Future Directions: Nyquist Plots in Autonomous and AI-Augmented Systems

As aerospace systems become increasingly autonomous—with unmanned combat air vehicles, lunar landers, and space tugs—the role of classical frequency-domain tools is evolving. Researchers are extending Nyquist-type analysis to systems with neural network controllers using the corruption margin framework, which measures how much uncertainty the neural network can tolerate before the closed-loop system destabilizes. This approach, akin to Nyquist margin, provides a certification pathway for AI-driven flight control.
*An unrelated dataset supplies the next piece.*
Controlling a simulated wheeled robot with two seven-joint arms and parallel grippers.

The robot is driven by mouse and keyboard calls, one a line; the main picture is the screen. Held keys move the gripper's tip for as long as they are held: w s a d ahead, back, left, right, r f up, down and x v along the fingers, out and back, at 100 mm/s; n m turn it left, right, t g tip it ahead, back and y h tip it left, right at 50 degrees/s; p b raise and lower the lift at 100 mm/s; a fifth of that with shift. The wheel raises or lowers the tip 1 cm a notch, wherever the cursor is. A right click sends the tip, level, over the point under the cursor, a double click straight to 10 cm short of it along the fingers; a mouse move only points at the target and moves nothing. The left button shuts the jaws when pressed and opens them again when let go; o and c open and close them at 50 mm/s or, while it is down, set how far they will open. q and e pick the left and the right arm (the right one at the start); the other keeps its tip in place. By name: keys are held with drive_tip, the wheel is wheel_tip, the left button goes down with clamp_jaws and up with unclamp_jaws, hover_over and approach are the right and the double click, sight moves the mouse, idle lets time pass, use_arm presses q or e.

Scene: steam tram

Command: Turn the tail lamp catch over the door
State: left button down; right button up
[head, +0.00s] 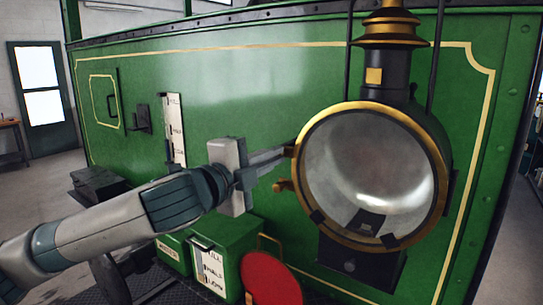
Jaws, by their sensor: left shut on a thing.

Additionally, fractional-order Nyquist plots are being studied for applications like hypersonic vehicle control, where aerothermal effects create non-integer-order dynamics. These extensions preserve the intuitive graphical nature of Nyquist’s original work while embracing modern complexity.

Conclusion

Nyquist plots have been a cornerstone of aerospace control engineering for over seven decades. From the Apollo program to satellite precision pointing and UAV autopilots, these plots provide a clear, reliable measure of stability that engineers trust for certification. The case studies presented here underscore how Nyquist analysis directly prevented catastrophic failures and enabled performance optimizations that would have been impossible with time-domain methods alone. As the aerospace industry moves toward autonomous systems and machine-learning-based controls, the Nyquist plot’s principles of gain and phase margins remain relevant, adapted but never obsolete. For any engineer tasked with designing or certifying feedback control in flight-critical systems, the Nyquist plot is not just a tool—it is a language for understanding stability.